L’auto-proclamation bidon de l’État palestinien à l’intérieur des limites de la Ligne verte, sans disposer d’aucun moyen ni de faire respecter cette « souveraineté » ni de faire reculer la mainmise israélienne sur Jérusalem (Al-Quds) et sans possibilité d’assurer le retour des réfugiés (si ce n’est, peut-être, un jour, à l’intérieur du bantoustan palestinien – quelques villes emmurés que les israéliens exigent que l’Autorité administre de façon à se décharger de ce fardeau coûteux) oui, ce droit de retour sans retour est envisageable pour les Israéliens. Le seul résultat qu’aurait l’auto-proclamation serait l’officialisation du renoncement des Palestiniens à tous leurs droits nationaux, au droit de retour et à une grande portion de leur terre. Soyez assuré qu’Israël et les États-Unis seront les premiers pays à reconnaître ce nouvel État fantoche, suivis en cela, comme il se doit, par l’Union européenne, si elle ne se fait pas damier le pion par l’Égypte, l’Arabie Saoudite et quelques autres États arabes du même acabit.
Que fait la « gauche » arabe assise avec Saëb Erakat et Mahmoud Abbas à droite de la résistance palestinienne ?
(1) La rencontre de la gauche arabe. Beyrouth 22-23 octobre 2010.
« La Rencontre de la gauche arabe affirme que la cause palestinienne reste la cause centrale dans le conflit arabo-israélien. Elle affirme aussi le droit inaliénable au retour du peuple palestinien dans la terre de ses ancêtres, à décider de son sort en proclamant, unilatéralement, son État national, ayant Al-Quds pour capitale, et à réaliser le droit au retour des réfugiés palestiniens dans leurs terres desquelles ils ont été chassés en 1948. Elle appelle les peuples arabes à faire pression sur leurs gouvernements afin de reconnaître l’État palestinien, mais aussi de mettre fin aux relations que certains gouvernements entretiennent avec Israël. Sur ces bases, elle insiste sur la poursuite de la lutte pour l’arrêt définitif de la colonisation des terres palestiniennes et demande aux forces nationales palestiniennes de mettre fin aux divisions intestines et de recouvrer leur unité nationale. »
(2) Julien Salingue. 25.10.2010. Réflexions sur l’occupation, l’Autorité palestinienne et l’avenir du mouvement national.
(3) Gaza un an après la guerre. Arte-journal. 27.12.2009.
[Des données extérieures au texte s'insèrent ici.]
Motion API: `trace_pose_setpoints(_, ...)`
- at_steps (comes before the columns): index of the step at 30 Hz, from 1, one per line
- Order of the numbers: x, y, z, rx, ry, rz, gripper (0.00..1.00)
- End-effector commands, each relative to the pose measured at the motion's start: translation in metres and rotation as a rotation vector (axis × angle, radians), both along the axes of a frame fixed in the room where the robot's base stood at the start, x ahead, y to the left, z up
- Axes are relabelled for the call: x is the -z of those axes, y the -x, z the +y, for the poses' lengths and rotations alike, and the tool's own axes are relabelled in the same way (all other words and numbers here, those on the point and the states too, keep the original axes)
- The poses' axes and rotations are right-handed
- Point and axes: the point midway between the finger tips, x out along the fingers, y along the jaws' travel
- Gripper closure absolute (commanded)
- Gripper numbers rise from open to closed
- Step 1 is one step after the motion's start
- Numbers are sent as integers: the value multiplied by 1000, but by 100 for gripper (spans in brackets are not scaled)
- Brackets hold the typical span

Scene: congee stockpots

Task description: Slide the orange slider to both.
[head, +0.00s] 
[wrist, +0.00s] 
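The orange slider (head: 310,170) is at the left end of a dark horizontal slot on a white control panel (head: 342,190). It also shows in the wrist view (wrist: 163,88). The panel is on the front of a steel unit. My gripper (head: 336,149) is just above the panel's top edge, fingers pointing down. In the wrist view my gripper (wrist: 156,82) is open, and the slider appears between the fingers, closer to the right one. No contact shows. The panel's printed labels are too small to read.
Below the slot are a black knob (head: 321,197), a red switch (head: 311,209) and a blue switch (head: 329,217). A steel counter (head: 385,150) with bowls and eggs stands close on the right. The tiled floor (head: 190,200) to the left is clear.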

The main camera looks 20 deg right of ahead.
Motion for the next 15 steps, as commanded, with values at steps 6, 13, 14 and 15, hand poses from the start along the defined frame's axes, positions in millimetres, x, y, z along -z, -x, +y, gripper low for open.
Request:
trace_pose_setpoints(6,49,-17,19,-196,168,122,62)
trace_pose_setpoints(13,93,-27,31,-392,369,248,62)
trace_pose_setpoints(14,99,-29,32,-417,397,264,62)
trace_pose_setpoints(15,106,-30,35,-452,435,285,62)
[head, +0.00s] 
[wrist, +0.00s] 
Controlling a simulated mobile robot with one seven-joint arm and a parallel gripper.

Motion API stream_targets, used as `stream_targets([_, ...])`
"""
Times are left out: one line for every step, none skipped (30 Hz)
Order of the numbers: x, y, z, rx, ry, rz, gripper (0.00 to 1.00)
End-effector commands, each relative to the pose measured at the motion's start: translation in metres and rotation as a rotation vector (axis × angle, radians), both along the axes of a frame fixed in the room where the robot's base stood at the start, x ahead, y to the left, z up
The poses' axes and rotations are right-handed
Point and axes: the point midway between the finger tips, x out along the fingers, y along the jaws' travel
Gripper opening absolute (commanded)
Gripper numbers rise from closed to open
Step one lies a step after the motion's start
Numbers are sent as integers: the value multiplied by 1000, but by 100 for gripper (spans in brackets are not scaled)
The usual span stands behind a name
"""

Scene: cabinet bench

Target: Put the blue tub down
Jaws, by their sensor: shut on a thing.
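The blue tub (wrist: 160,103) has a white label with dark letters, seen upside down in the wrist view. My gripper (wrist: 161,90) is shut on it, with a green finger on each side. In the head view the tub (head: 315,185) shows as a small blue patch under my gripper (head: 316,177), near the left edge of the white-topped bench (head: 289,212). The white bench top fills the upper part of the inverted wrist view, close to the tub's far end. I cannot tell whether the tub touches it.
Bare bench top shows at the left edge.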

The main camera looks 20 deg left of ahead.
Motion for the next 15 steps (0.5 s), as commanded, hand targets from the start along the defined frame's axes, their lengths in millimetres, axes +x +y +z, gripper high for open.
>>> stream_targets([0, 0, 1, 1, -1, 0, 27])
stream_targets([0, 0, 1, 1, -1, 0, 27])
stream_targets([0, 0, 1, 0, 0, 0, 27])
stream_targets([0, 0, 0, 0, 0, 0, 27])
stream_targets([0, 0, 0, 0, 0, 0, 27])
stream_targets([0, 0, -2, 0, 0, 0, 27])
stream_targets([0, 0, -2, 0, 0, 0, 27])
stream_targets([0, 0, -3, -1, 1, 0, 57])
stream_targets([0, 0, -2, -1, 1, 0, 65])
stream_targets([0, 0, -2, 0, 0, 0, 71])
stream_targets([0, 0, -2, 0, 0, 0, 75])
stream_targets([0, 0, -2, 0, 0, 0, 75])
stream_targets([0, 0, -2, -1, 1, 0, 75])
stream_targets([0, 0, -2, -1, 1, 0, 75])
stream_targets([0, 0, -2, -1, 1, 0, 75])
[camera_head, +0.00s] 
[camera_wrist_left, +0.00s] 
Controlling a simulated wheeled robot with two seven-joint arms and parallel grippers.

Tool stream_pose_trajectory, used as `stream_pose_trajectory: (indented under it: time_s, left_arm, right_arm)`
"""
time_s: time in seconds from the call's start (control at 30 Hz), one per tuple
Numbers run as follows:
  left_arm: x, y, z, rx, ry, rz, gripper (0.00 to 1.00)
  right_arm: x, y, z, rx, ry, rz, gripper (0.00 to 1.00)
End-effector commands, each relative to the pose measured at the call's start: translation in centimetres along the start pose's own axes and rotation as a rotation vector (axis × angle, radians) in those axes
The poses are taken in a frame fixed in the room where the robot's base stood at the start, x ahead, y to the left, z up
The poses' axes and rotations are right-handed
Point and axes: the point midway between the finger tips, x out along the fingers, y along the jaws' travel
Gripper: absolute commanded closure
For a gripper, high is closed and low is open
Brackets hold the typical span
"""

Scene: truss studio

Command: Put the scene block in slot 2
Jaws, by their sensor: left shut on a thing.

(4) Robert Bibeau. Les ‘caprices’ de Benjamin Netanyahu.
ANNEXE
"RECONNAISSANCE DE L’ÉTAT PALESTINIEN DANS LES FRONTIÈRES DE 1967"
12-11-2010 16:19:16
Pays : MAR AEAE FRS2985 40329 /AFP-AR94
TANGER (Maroc), 12 nov 2010 (AFP) - Le négociateur palestinien Saëb Erakat a déclaré vendredi que si les États-Unis n'arrivent pas à imposer à Israël l'arrêt de la colonisation, les Palestiniens pourraient leur demander la "reconnaissance de l'état de Palestine dans ses frontières de 1967".
"Si les États-Unis n'arrivent pas à imposer à Israël l'arrêt de la colonisation au cours de l'actuel mois, le prochain pas pour nous serait de demander aux États-Unis la reconnaissance de l'État de la Palestine dans ses frontières de 1967" a affirmé à l'AFP le négociateur palestinien en marge d'un débat à Tanger, dans le nord du Maroc, sur le Proche-Orient intitulé "quelles initiatives pour relancer le processus de paix".
"S'ils n'arrivent pas à le faire (l'arrêt de l'implantation des colonies) nous, en tant que Palestine membre observateur à l'ONU, irions (également) devant le Conseil de sécurité pour déposer une demande d'adhésion de l'État palestinien dans ses frontières de 1967", a-t-il précisé. Le responsable palestinien s'exprimait lors de la 3ème édition du forum international MEDays 2010 initié par l'institut Amadeus, un "think tank" marocain, jusqu'au 13 novembre.
Les débats ont été marqués par les interventions outre de Saëb Erakat, du député israélien et membre du Parti travailliste Daniel Ben Simon, de l'Américain Keith Ellison membres du Congrès des États-Unis, d'André Azoulay, conseiller du roi Mohammed VI et de Marc Otte, représentant spécial de l'Union européenne pour le processus de paix au Moyen-Orient. L'Initiative arabe de paix qui propose à Israël la paix en échange des territoires a été évoquée lors du forum comme étant un "important moyen pour parvenir à la paix entre Israéliens et Palestiniens".